4) Moet artikel 4 van richtlijn 93/13 aldus worden uitgelegd dat het een regeling toestaat volgens welke de verkoper de bedingen betreffende de hoogte van schadevergoedingen kan vaststellen op basis van een standaardbedrag (met uitsluiting van contractueel overeengekomen kortingen, die ook een deel van het bedrag van de kortingen op abonnementsovereenkomsten en op de marktprijs van gekochte of geleasede eindapparatuur compenseren), of moet artikel 3, lid 1, van richtlijn 93/13 aldus worden uitgelegd dat het een regeling toestaat volgens welke een beding inzake de aansprakelijkheid voor de niet-nakoming van de overeenkomst als oneerlijk kan worden beschouwd wanneer dit beding erin voorziet dat de consument een schadevergoeding moet betalen en kosten moet dragen die kennelijk niet in verhouding staan tot de als tegenprestatie verrichte dienst en tot de voorwaarde waaronder de aansprakelijkheid voor de niet-nakoming van de overeenkomst ontstaat (automatisch en zonder voorafgaande aanmaning met de bijbehorende rente en invorderingskosten)?

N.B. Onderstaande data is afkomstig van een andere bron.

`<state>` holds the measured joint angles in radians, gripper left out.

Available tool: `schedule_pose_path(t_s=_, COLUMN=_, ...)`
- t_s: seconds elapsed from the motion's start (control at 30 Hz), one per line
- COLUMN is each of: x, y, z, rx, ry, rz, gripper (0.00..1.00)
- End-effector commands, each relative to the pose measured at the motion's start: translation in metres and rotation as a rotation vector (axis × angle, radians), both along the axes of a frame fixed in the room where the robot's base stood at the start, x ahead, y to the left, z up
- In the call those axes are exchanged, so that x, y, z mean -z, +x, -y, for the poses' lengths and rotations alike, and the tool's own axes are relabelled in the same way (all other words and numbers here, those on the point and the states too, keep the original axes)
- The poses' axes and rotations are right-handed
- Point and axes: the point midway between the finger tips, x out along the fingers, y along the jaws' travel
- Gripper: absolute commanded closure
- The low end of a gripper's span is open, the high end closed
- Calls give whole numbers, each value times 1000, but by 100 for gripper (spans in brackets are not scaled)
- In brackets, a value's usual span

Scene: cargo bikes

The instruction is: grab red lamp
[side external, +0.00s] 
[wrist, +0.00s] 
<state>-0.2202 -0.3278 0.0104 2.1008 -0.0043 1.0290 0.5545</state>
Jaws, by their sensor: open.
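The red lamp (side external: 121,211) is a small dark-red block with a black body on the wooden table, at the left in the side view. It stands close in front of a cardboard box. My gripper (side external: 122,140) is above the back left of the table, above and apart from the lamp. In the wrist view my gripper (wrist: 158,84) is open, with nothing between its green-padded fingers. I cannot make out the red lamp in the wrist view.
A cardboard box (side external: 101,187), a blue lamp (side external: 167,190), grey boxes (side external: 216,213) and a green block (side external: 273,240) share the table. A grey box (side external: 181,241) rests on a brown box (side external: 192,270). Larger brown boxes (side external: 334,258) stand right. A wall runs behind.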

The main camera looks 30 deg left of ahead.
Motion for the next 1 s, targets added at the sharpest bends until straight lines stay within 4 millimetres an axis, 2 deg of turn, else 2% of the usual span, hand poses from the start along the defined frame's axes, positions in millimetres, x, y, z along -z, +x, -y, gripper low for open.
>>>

5) Kan een gerechtelijke schikking tussen de aanbieder van mobiele telefonie en een bevoegde instantie in de zin van deze richtlijn, zoals de Komisia za zashtita na potrebitelite (commissie voor consumentenbescherming, Bulgarije), gevolgen hebben krachtens artikel 8, lid 1, onder b), juncto artikel 7, lid 4, onder a), van richtlijn 2020/1828, en zo ja, is een dergelijke overeenkomst ook bindend voor andere rechterlijke instanties (waaronder elke rechter die uitspraak moet doen over een rechtsverhouding tussen de aanbieder van mobiele telefonie en een individuele consument), indien de rechter, om de in zaak C-600/19 uiteengezette redenen, bij de goedkeuring van die schikking het eventuele oneerlijke karakter van de bedingen niet heeft onderzocht?
Aangehaalde (recente) jurisprudentie: C-600/19 Ibercaja Banco; C-724/22 Investcapital.